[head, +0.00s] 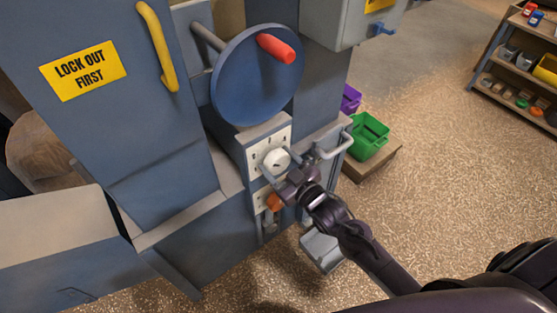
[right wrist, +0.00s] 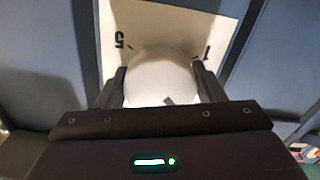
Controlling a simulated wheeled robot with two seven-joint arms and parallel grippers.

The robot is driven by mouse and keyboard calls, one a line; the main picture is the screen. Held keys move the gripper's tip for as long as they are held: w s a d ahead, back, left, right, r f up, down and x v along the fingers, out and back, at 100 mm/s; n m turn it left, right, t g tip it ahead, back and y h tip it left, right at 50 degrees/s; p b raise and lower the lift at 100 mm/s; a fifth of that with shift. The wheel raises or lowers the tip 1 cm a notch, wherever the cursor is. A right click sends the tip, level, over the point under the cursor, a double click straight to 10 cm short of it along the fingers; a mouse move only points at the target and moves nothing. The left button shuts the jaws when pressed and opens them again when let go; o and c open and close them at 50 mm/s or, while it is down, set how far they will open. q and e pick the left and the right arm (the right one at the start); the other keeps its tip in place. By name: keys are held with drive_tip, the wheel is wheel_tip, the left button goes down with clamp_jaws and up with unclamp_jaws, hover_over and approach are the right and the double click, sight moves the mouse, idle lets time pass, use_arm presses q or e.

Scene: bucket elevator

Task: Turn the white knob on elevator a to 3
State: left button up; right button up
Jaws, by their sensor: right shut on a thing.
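The white knob (head: 276,159) is round and sits on a pale dial plate (head: 284,137) on the front of the blue-grey elevator, below the blue wheel. My right gripper (head: 281,165) reaches it from the lower right and is shut on it. In the right wrist view the white knob (right wrist: 160,75) lies between the two dark fingers of my right gripper (right wrist: 161,88). Numerals that look like 5 and 1 show on the dial plate (right wrist: 165,25) beyond the knob. A dark mark shows on the knob's near side; the 3 is not readable. My left gripper is not in view.
A blue wheel (head: 238,85) with a red handle (head: 276,48) is above the dial. An orange knob (head: 273,202) sits below it. A grey bar handle (head: 335,147) juts out at right. A green bin (head: 369,136) stands beyond. The floor at right is largely clear.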

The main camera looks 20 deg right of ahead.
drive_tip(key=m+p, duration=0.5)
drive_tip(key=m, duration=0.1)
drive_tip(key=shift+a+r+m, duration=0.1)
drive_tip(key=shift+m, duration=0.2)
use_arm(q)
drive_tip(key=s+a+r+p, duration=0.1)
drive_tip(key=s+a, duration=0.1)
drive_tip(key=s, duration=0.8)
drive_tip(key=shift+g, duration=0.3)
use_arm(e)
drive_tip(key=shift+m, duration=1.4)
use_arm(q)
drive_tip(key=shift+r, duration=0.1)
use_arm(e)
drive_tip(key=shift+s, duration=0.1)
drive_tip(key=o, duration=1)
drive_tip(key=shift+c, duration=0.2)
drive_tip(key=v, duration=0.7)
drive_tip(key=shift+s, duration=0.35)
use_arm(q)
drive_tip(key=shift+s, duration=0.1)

###

### Set exercise
Output exactly the span of lines from the top of the listing through the line holding "Controlling a simulated", and leave every picture out.

### Answer to the task
[head, +0.00s] 
[right wrist, +0.00s] 
Controlling a simulated wheeled robot with two seven-joint arms and parallel grippers.

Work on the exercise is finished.